Diagram showing a data disk filled from the left with 20 % staging file (green), 40 % with free space in the staging file (hatched green) and 40 % other database files (grey)

If we shrink our data file regularly, it would appear we still have about 40 % unused space on the disk, but the disk is actually filling up every night! Sure, we clean it up afterwards, but it won’t take long for the nightly load to fail due to lack of disk space.

Diagram showing a data disk filled from the left with 20 % staging file (green), 45 % with free space in the staging file (hatched green) and 40 % other database files (grey), with 5 % overlay from the free space staging file (opaque red)

The solution

Now in a perfect world, I would tell you to just load less data - we all know that in practice, one of the reasons we even have this problem in the first place, is due to the Groundhog Day loading pattern.

But nobody has time to rewrite all of their old ETL code to work with deltas - we want to do work that actually provides value to our end-users.

An alternative is to update orchestration slightly, so we reuse the free space in our staging data file as much as possible.

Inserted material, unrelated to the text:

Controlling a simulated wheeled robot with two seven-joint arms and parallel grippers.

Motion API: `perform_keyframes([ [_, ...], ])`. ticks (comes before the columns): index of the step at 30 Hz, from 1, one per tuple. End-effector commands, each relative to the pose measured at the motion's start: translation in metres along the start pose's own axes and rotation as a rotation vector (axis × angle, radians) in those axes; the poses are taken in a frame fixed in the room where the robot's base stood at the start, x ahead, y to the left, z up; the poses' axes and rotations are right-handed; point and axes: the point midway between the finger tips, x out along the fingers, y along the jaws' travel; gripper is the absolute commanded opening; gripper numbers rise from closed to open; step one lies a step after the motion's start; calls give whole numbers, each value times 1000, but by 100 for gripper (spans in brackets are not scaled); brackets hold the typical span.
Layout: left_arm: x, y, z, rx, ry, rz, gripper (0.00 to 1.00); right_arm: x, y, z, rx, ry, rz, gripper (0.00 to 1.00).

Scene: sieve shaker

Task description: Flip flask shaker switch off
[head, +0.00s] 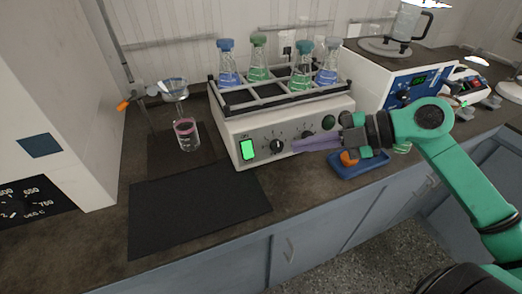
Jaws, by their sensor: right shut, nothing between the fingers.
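The flask shaker (232,130) stands on the dark bench and carries several flasks of blue and green liquid in its top rack. Its switch (247,150) is at the left end of the front panel and glows green. My right gripper (296,146) comes in from the right in front of the panel, its fingers shut and empty. The fingertips point left, near the panel's knobs and to the right of the switch, apart from it. Part of the panel's right side is hidden behind the gripper. My left gripper is not in view.
A black mat (195,211) lies in front at the left. A beaker of pink liquid (186,136) stands left of the shaker under a funnel (174,88). A blue tray (372,168) sits below my right gripper. A white instrument (376,78) stands at the right.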

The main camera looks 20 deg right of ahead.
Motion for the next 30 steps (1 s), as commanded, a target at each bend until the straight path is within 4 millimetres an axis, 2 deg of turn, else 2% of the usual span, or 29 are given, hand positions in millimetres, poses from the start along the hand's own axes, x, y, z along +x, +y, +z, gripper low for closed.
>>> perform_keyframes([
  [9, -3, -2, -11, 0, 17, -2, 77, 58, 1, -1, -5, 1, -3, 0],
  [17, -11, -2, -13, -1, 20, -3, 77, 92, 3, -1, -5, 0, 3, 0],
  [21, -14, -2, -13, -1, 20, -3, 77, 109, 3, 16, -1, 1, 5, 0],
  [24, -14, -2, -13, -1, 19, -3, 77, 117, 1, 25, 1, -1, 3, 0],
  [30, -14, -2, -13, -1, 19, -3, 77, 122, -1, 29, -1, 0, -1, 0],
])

Check your ETL workload, ensure staging tables are truncated after loading data mart tables and check if everything needs to run in parallel at the same time; maybe your SQL Server is already tied for resources because you’re transforming all your huge dimension- and fact tables at the same time. Try to identify tables that can be loaded vertically - ETL doesn’t have to be one step at a time.

And make sure you talk to your SAN-admin - try to understand why getting more disk space is even an issue. Maybe those years of data growth just finally caught up with your data warehouse solution and you either need to provision more disk for your 20 years of data, or get end users to accept that we can’t keep hoarding data forever (like that’s ever going to happen).